Problem -
Please transcribe the data below exactly. Leave the pictures out.
Begin Data lines
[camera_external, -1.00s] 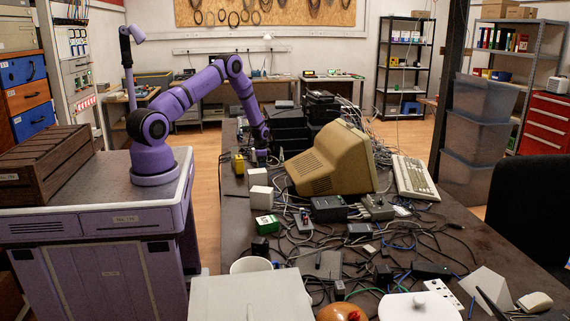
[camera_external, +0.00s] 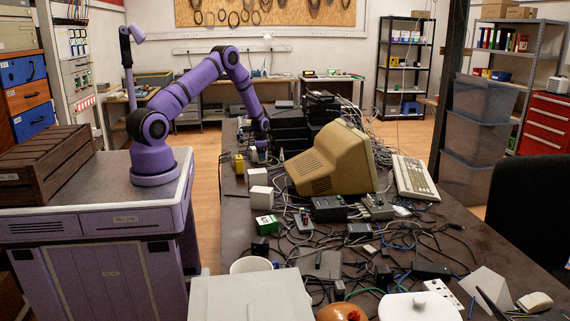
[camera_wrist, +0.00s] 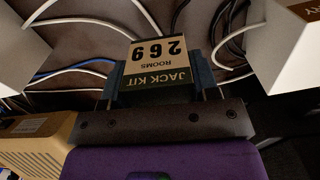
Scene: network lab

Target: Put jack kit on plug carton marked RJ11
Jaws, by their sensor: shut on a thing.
End Data lines
Reply -
[camera_external, -1.00s] 
[camera_external, +0.00s] 
[camera_wrist, +0.00s] 
Scene: network lab

Target: Put jack kit on plug carton marked RJ11
Jaws, by their sensor: shut on a thing.

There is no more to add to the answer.